Um lugar aonde todas as roupas convivem bem sem nenhum estranhamento é no shopping aonde shorts feminino, bermuda masculina divide espaço com niqab, hijab e galabeya (o vestido masculino).

Lembrando que diferente de um clube, não existe consumo de bebidas alcoólicas no shopping nem demonstração de carinho em público, (discretas porem existem) nem ninguém fazendo agachamento sumô, dançando zumba ou em posição de quatro apoios.

Por um tempo as cidades maiores foram muito diferentes das menores pela presença de estrangeiros e turistas. Com os problemas econômicos que vieram com as crises políticas, muitos estrangeiros saíram e pessoas do interior vieram para a cidade grande trazendo um cenário mais tradicional (baladi) para as cidades grandes também.

É importante colocar as coisas em perspectiva. O Egito não foi sempre assim tradicional, antes dos árabes virem para cá as mulheres eram bem vaidosas se vestiam com roupas transparentes e praticamente inventaram a maquiagem.

Ancient Egyptian Fashion
Já era calor naquele tempo

A roupa é uma linguagem e reflete o espírito de um tempo,  Zeitgeist. Atualmente o Egito reflete o conflito de interesses e gerações na maneira de se vestir.

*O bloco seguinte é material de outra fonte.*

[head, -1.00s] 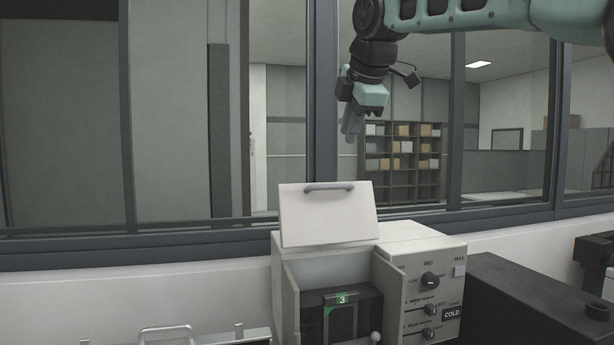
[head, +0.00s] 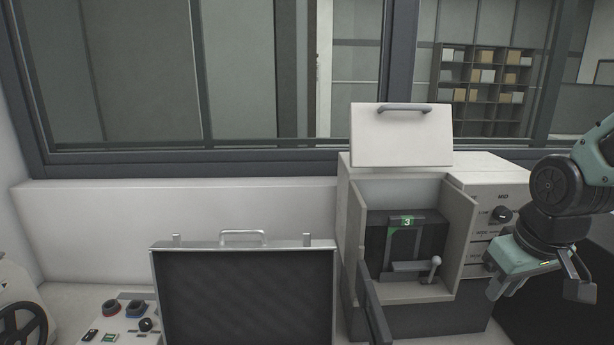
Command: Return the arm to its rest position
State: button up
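My arm comes in from the right edge in the head view. Inside is a dark block with a green "3" label (head: 408,222) and a small ball-topped lever (head: 435,266).
An open case (head: 245,290) with dark lining stands left of the press. A control box (head: 127,325) with knobs and a handwheel (head: 22,330) are at the lower left. A dark door (head: 374,310) stands open at the press's front. A window with metal frames runs behind.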

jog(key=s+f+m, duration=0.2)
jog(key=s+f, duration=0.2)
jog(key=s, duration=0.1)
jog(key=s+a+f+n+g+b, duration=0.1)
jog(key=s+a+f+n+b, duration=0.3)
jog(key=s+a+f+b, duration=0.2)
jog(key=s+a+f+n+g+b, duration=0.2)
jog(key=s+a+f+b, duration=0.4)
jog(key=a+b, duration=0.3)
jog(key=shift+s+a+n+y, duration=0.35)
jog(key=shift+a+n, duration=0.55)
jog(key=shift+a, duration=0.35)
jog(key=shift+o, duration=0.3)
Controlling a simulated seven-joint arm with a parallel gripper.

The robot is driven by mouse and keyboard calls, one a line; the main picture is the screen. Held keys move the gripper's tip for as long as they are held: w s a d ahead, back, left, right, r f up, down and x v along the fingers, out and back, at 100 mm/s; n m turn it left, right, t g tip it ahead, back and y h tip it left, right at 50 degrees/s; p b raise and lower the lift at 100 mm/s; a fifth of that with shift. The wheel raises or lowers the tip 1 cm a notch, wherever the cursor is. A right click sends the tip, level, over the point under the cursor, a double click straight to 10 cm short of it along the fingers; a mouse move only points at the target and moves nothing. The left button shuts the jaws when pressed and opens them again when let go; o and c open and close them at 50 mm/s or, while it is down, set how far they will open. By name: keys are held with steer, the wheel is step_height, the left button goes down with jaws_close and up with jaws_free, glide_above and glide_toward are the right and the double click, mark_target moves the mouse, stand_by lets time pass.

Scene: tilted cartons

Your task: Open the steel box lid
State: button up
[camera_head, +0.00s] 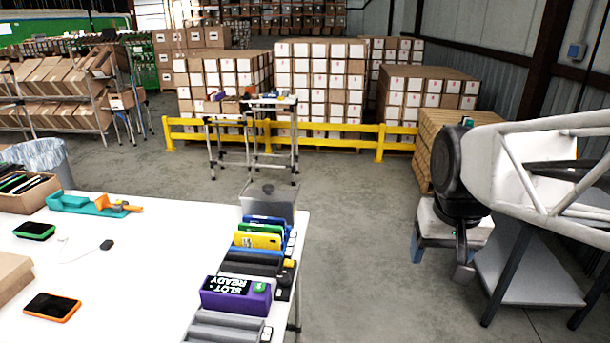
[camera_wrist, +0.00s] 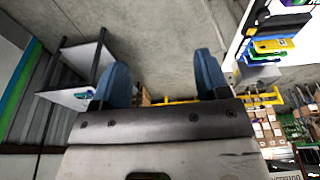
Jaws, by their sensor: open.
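A grey box (camera_head: 268,200), which looks like the steel box, stands at the far right corner of the white table, behind the row of devices. Its top looks closed, but a lid edge is hard to make out. It also shows small in the wrist view (camera_wrist: 258,76), at the right, beyond my right-hand finger. My gripper (camera_wrist: 163,72) has its two blue fingers wide apart with nothing between them but the floor. In the head view my gripper (camera_head: 416,246) is right of the table, well clear of the box, and partly hidden by my arm.
The white table (camera_head: 150,240) holds a row of devices with a purple slot box (camera_head: 236,294), an orange-edged phone (camera_head: 52,307), a green-edged phone (camera_head: 35,230) and a teal tool holder (camera_head: 85,204). Open floor (camera_head: 350,250) lies between table and arm. A yellow rail (camera_head: 330,128) stands behind.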

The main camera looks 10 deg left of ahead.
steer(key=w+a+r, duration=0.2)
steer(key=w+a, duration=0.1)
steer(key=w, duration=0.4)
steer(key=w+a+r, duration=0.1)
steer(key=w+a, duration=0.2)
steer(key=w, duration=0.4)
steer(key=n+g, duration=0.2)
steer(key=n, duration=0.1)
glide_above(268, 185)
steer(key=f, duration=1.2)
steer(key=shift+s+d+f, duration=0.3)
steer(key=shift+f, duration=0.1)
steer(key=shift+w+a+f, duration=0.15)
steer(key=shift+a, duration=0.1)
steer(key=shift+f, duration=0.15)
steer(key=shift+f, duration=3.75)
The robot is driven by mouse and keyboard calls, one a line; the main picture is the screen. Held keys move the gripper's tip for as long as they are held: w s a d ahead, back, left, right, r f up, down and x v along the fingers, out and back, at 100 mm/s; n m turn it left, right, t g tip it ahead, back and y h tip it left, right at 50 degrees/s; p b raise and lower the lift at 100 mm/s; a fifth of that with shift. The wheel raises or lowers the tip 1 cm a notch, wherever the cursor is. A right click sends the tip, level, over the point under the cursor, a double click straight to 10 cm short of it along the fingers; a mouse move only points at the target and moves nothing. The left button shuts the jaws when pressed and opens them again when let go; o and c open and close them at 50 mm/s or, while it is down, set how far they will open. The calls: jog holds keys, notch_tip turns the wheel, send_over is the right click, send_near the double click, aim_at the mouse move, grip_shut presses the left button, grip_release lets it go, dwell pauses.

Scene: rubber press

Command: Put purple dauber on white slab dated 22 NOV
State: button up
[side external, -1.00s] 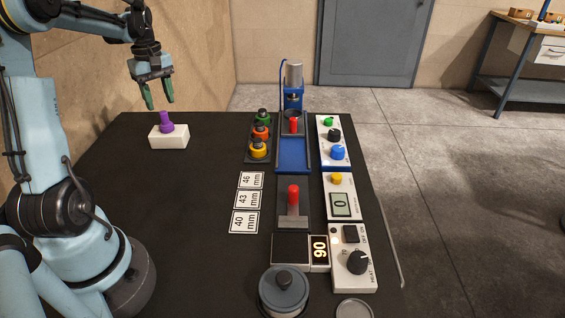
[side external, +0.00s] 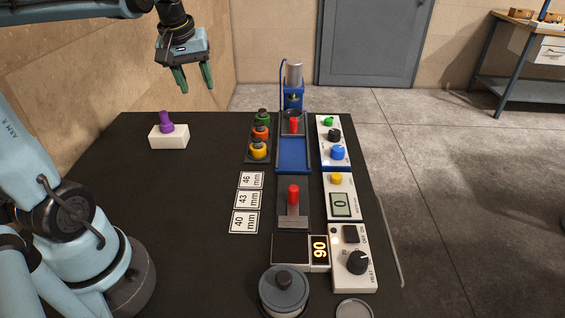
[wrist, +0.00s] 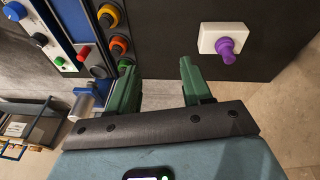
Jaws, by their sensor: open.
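The purple dauber (side external: 166,123) stands upright on the white slab (side external: 169,138) at the far left of the black table. Both also show in the wrist view, the dauber (wrist: 227,50) on top of the slab (wrist: 208,40). No date can be read on the slab. My gripper (side external: 194,84) is open and empty, in the air above the table's back edge, right of and higher than the slab. Its green fingers (wrist: 155,78) are apart in the wrist view, with nothing between them.
A rack of green, orange and yellow knobbed pieces (side external: 259,134) stands near the blue press (side external: 293,130). Control boxes (side external: 334,145) line the table's right side. Cards marked 46, 43 and 40 mm (side external: 248,200) lie mid-table. The table's left middle is clear.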

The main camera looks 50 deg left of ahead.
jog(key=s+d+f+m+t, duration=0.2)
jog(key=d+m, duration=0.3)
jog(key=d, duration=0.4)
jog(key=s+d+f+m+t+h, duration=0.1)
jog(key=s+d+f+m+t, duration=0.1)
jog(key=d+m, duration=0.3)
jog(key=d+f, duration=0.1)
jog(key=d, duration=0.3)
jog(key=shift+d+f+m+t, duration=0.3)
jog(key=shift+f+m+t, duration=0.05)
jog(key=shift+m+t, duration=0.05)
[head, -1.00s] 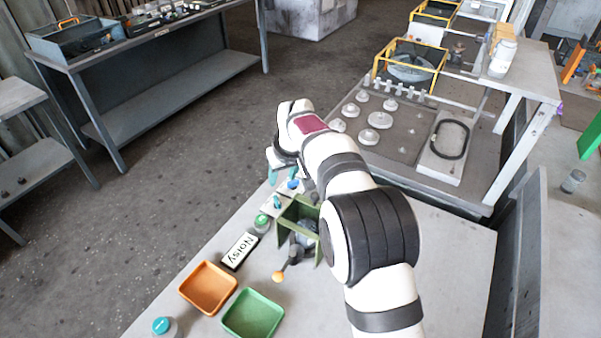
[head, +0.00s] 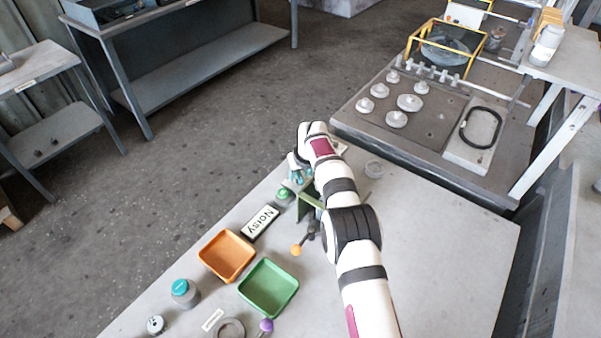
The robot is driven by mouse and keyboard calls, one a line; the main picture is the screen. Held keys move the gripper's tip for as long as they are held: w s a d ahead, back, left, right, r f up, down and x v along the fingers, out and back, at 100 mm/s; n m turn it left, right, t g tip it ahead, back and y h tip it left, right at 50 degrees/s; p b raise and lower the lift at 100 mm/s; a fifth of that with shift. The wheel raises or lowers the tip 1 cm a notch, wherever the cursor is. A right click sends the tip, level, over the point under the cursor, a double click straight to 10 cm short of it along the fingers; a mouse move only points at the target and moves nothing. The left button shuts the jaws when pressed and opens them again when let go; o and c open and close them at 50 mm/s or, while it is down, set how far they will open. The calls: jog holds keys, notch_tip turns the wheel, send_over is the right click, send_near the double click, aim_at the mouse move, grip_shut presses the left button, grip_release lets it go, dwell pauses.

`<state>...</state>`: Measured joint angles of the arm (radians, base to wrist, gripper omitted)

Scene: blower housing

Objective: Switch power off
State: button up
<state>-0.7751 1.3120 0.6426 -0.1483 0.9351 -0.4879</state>
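My white arm reaches up the bench, and its gripper (head: 301,175) is small in the head view, low over the far left edge. Teal parts show at its tip, but the finger gap is unclear. Under and beside it is a pale plate (head: 291,187), mostly covered by the gripper. A green-topped round part (head: 283,195) sits just nearer. A green box-like housing (head: 306,200) stands right of it, partly hidden by my arm. A grey lever with an orange ball (head: 296,250) sticks out toward the camera. I cannot make out which part is the power switch.
A "Noisy" sign (head: 262,221), an orange tray (head: 227,256) and a green tray (head: 268,288) lie nearer. A teal-lidded jar (head: 185,292) stands at the left. Another table (head: 400,150) stands beyond.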

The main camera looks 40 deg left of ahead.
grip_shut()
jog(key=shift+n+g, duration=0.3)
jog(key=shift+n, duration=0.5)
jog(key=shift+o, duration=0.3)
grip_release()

E novamente, meu objetivo não é colocar certo e errado, e sim levar a reflexão. Muitos defendem o original com argumentos pseudo históricos etinocêntricos que não são verdadeiros. Muito parecido com brasileiro que se via mais do colonizador do que na própria origem. Outras pessoas procuram derrubar as tradições religiosas ou interioranas para instituir o secularismo e modernismo com objetivos financeiros sem respeito e sem ética, sufocando e oprimindo uma cultura riquíssima. Não acredito que nesses caminhos existe tolerância e sabedoria.

O meu objetivo é levar você a refletir e RESPEITAR a pluralidade e a diferença entre essas duas línguas que estão falando no Egito hoje, a tradicional e a progressista.

A gente tá sim na terra do outro enquanto vive e viaja aqui, e é livre para pensar e fazer conforme a consciência. Mas vale a pena ofender ou desmoralizar o diferente? Vale mesmo a gente não concordar e começar com desrespeito? Eu realmente acredito que não.